1

Suppose $E(Y|x)=m(x)$ is the regression function that is twice differentiable, $f(x)$ is the density of $X$ that is also twice differentiable. Suppose $Y_i=m(X_i)+e_i$.

$m'(x)$ is the derivative of regression function.

We have i.i.d. data $\{Y_i,X_i\}_{i=1}^{N}$ and the Nadaraya-Watson kernel estimate of $m(x)$ is $\widehat{m}(x)=\frac{\frac{1}{N}\sum_{i=1}^{N}Y_iK_{h}(X_i-x)}{\frac{1}{N}\sum_{i=1}^{N}K_{h}(X_i-x)}$, where $K_h(\cdot)=\frac{1}{h}k(\cdot)$, and $k(\cdot)$ is a standard second order kernel. Let $\widehat{m}'(x)$ is its derivative wrt $x$, which is the estimator for $m'(x)$. What's the uniform (in probability) rate of convergence of $\widehat{m}'(x)$ to $m'(x)$ on a compact subset of support?

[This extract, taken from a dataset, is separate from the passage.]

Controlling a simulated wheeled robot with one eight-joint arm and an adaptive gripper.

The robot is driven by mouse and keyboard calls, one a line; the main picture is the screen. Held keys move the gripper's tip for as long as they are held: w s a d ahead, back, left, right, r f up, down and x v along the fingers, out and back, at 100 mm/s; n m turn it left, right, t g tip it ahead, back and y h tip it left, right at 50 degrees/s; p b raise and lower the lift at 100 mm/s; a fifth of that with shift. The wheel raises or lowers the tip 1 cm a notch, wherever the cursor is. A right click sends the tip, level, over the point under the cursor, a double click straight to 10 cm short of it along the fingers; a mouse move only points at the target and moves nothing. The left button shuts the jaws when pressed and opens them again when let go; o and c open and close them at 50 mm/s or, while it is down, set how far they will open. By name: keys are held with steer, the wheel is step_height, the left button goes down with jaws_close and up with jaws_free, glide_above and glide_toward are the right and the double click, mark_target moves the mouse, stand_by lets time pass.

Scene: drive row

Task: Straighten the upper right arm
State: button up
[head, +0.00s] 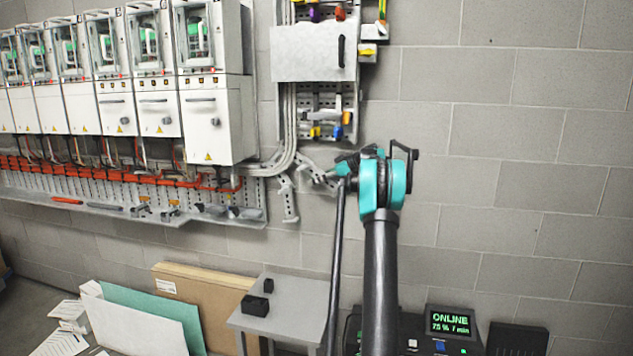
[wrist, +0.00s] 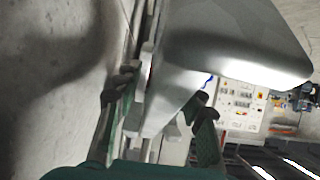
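A short grey slotted arm (head: 313,168) slants down to the right from the foot of the grey conduits on the wall. Its right end is hidden behind my gripper. A second grey slotted arm (head: 289,200) hangs nearly straight down to its left. My gripper (head: 338,172) is at the wall, at the right end of the slanting arm. In the wrist view its two dark-tipped fingers (wrist: 162,96) stand wide apart, with light grey parts (wrist: 160,118) showing between and behind them. I cannot tell whether the fingers touch these parts.
A grey cover (head: 305,55) with a black handle is on the wall above my gripper. White drive cabinets (head: 210,125) stand in a row to the left, over a perforated rail (head: 110,195). A grey table (head: 280,300) is below. The block wall to the right is clear.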

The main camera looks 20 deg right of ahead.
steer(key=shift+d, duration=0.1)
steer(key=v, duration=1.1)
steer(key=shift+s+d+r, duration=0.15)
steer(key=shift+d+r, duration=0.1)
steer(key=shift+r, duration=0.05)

Or formally, let $A$ be a compact subset for the support of $X$, and let $sup_{x\in A}|\widehat{m}'(x)-m'(x)|=O_p(a_n)$, what is $a_n$?

This looks like some standard results, but I can hardly find a paper on it.

I do found some related results, that is if we define $\widehat{g}(x)=\frac{1}{N}\sum_{i=1}^{N}Y_iK_{h}(X_i-x)$ and $\widehat{f}(x)=\frac{1}{N}\sum_{i=1}^{N}K_{h}(X_i-x)$, so that $\widehat{m}(x)=\frac{\widehat{g}(x)}{\widehat{f}(x)}$ and $\widehat{m}'(x)=\frac{\widehat{g}'(x)\widehat{f}(x)-\widehat{g}(x)\widehat{f}'(x)}{\widehat{f}^2(x)}$, I know the following uniform rates:

$sup_{x\in A}|\widehat{g}(x)-g(x)|=sup_{x\in A}|\widehat{f}(x)-f(x)|=O_p(\sqrt{\frac{logN}{Nh}}+h^2)$

$sup_{x\in A}|\widehat{g}'(x)-g(x)|=sup_{x\in A}|\widehat{f}'(x)-f(x)|=O_p(\sqrt{\frac{logN}{Nh^{1+2}}}+h^2)$

My question is, from these two equations, can I conclude that

$sup_{x\in A}|\widehat{m}'(x)-m(x)|=O_p(\sqrt{\frac{logN}{Nh^{1+2}}}+h^2)$?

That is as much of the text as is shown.